§ Short exercise
Copy every line from the records below that holds the word "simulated".

§ Supplied records

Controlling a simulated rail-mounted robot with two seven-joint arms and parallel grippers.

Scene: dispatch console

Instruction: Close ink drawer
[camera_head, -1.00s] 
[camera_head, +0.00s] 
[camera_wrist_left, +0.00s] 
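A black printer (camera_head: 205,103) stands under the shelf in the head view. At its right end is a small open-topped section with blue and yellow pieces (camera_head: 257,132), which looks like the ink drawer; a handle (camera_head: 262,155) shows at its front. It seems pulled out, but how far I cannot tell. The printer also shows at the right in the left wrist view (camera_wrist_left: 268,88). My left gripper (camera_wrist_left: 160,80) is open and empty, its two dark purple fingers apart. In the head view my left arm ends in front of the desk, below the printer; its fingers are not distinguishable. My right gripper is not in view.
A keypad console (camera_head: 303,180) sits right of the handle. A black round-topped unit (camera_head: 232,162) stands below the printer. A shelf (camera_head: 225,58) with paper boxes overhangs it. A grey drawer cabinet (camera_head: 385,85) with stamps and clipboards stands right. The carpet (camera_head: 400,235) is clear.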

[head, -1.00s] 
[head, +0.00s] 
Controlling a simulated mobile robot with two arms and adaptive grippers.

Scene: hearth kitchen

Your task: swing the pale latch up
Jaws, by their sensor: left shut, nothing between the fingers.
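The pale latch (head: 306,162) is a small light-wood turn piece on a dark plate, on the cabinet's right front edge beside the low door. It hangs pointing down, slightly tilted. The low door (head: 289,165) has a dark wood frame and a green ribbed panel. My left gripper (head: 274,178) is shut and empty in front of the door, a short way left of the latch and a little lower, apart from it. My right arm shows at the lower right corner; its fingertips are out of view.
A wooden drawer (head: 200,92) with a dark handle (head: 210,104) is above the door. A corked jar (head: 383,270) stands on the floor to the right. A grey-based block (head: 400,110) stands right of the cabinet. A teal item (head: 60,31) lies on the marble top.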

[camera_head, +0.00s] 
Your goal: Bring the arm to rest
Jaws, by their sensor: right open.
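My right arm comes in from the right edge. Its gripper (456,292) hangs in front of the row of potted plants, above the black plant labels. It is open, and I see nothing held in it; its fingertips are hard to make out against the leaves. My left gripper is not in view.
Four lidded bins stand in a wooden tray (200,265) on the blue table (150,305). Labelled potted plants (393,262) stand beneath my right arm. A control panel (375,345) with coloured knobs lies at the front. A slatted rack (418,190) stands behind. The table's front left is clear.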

§ Answer
Controlling a simulated rail-mounted robot with two seven-joint arms and parallel grippers.
Controlling a simulated mobile robot with two arms and adaptive grippers.

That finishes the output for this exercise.